Fundraising by the opposition campaign is trailing significantly, in a state where a clear majority of adults regularly express support for abortion rights. So the success of a long-shot effort to defeat Prop. 1 may rest primarily on outreach by faith leaders and their ability to mobilize followers from the pews to the polls.
About a month before Election Day, as mail ballots are set to begin arriving at the homes of every registered voter in California, officials across several major denominations are tapping into their networks of worshippers to get the word out against the abortion measure. Meanwhile, some conservative faith-based political groups are organizing voters to involve their churches in the campaign. Though not legally allowed to endorse partisan candidates because of their tax-exempt status, churches can advocate on issues, including ballot measures.
Fighting an ‘egregious expansion’ of abortion
The most significant push so far has come from the Catholic Church. Over the summer, it started training clergy and parishioners, registering voters and developing educational resources about Prop. 1, which it calls the “most egregious expansion of abortion this country has ever seen.”
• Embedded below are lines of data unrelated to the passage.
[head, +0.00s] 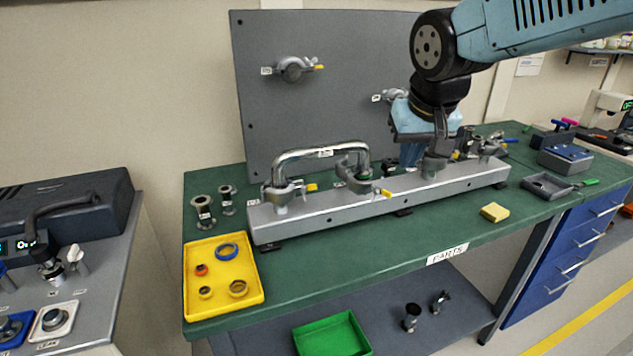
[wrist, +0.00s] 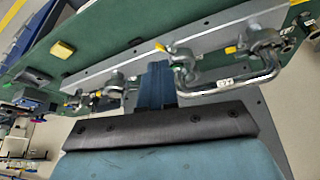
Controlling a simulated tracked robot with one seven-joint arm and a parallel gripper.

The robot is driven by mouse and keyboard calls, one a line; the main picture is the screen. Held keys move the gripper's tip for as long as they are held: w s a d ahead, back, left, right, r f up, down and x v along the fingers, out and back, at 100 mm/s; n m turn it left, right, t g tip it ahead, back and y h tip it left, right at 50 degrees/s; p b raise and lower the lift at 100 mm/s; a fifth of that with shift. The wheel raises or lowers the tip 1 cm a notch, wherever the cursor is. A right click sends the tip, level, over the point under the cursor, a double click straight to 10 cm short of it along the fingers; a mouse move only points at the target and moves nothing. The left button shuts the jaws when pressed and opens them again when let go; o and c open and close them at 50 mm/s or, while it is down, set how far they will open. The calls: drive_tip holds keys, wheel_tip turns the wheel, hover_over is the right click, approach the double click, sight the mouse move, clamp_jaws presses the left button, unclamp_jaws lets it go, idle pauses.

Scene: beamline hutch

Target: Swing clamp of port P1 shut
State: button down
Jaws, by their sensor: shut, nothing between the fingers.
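Several metal clamps with yellow-tipped levers are in the head view. Their labels are too small to read, so I cannot tell which is port P1. Two rail clamps, a left one (head: 278,196) and a second one (head: 358,182), sit at the ends of a bent chrome pipe (head: 318,152). Other rail clamps stand farther right, partly behind my arm. A left panel clamp (head: 292,69) and a right panel clamp (head: 394,95) are on the upright panel. My gripper (head: 411,158) is shut and empty, above the rail, right of the pipe. In the wrist view its blue fingers (wrist: 157,88) point toward the rail, between clamps.
The grey rail (head: 330,215) runs along the green bench (head: 400,235). A yellow tray (head: 222,305) with rings stands at the front left, a yellow block (head: 494,212) at the front right. The grey panel (head: 340,50) rises behind. Bench front between tray and block is clear.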

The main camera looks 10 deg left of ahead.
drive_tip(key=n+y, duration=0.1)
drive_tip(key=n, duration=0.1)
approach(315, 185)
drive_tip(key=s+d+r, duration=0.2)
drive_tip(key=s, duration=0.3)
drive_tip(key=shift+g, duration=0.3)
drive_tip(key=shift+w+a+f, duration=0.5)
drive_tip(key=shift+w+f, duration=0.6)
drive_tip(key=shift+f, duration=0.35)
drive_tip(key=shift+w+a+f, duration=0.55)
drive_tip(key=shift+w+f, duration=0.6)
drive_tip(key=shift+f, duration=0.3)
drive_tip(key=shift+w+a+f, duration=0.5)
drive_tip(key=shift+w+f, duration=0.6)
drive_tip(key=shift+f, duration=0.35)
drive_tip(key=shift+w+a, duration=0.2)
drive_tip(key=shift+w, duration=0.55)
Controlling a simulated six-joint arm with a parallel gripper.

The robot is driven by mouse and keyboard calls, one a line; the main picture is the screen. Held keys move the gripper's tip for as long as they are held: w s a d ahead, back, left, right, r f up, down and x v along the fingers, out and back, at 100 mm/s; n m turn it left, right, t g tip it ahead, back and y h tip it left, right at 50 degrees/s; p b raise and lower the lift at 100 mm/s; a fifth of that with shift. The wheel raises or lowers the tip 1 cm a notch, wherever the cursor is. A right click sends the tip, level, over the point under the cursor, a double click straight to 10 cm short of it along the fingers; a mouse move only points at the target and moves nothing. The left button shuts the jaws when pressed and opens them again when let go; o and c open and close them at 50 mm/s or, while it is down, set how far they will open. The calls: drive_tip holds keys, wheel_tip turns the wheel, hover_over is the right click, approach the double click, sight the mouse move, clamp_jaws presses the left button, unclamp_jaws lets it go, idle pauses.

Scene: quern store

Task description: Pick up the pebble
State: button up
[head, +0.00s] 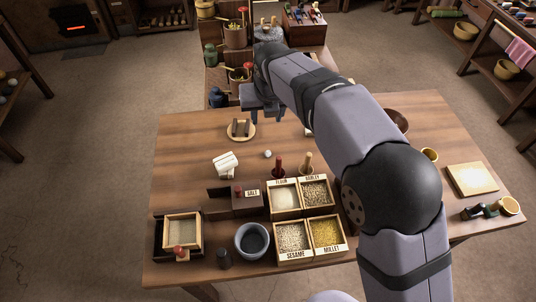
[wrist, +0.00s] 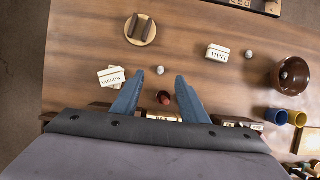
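A small pale pebble (head: 267,154) lies on the wooden table, right of the white labelled blocks and behind the red-knobbed peg. In the wrist view the pebble (wrist: 160,70) shows between the fingertips, on the table beyond them. A second pale pebble (wrist: 248,55) lies right of the MINT box in the wrist view; my arm hides that area in the head view. My gripper (head: 266,116) is held above the table near the round board. In the wrist view my gripper (wrist: 159,76) has its two blue fingers apart with nothing held.
A round board with two dark bars (head: 240,138) and white labelled blocks (head: 225,163) are near the pebble. The red-knobbed peg (wrist: 164,97) stands close by. Grain boxes (head: 291,237) fill the front. The MINT box (wrist: 217,57) and brown bowl (wrist: 304,78) are right.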

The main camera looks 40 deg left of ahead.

A novena led by the California bishops — nine days of prayer to Our Lady of the Holy Rosary for the defeat of the initiative — began Thursday, ahead of Respect Life Month during October, an annual Catholic program to advocate against abortion and support women dealing with unexpected pregnancies.
Nearly one in three Californians is Catholic, providing the church an immense platform from which to try to shift the tide on Prop. 1. An August poll by the UC Berkeley Institute of Governmental Studies found 71% of registered voters were prepared to support the measure.
Kathleen Domingo, executive director of the California Catholic Conference, the state public policy office of the church, said even Catholic leaders are divided on whether they have a real chance to defeat Prop. 1. But they are undertaking a serious organizing effort regardless, she said, because it also presents an opportunity to get more people involved in their regular activities serving needy women, children and families.
“Win or lose, there’s benefit in the process,” she said. “It’s never a bad thing to get people thinking about vulnerable people in their communities.”
Wide gap in fundraising
And its arguments against the measure are entirely secular: The campaign dismisses Prop. 1, placed on the ballot by the Legislature, as a cynical attempt by Democrats to boost voter turnout that is unnecessary to guarantee abortion access in California, where the procedure is already protected by law.
Opponents also raise concerns that the broad language of the initiative (“The state shall not deny or interfere with an individual’s reproductive freedom in their most intimate decisions”) would override all existing restrictions, allowing abortions past the current limit when a fetus is viable outside the womb at around 24 weeks and putting taxpayers on the hook as people come to California from other states seeking to terminate their pregnancies.
Yes on Proposition 1 spokesperson Molly Weedn said the characterization that the measure would remove all abortion restrictions in California is false. “That is a lot of misinformation and fear-mongering from the opposition,” she said. “The initiative is simply going to take existing law and add it to the constitution.”
Catherine Hadro, a spokesperson for California Together, No on Proposition 1, said that while the campaign is grateful for the assistance from religious leaders, it is targeting its communications to all Californians. She said opponents can see the momentum against Prop. 1 growing with a rise in grassroots donations.
“We know this is a message that resonates with Californians, no matter their faith,” she said.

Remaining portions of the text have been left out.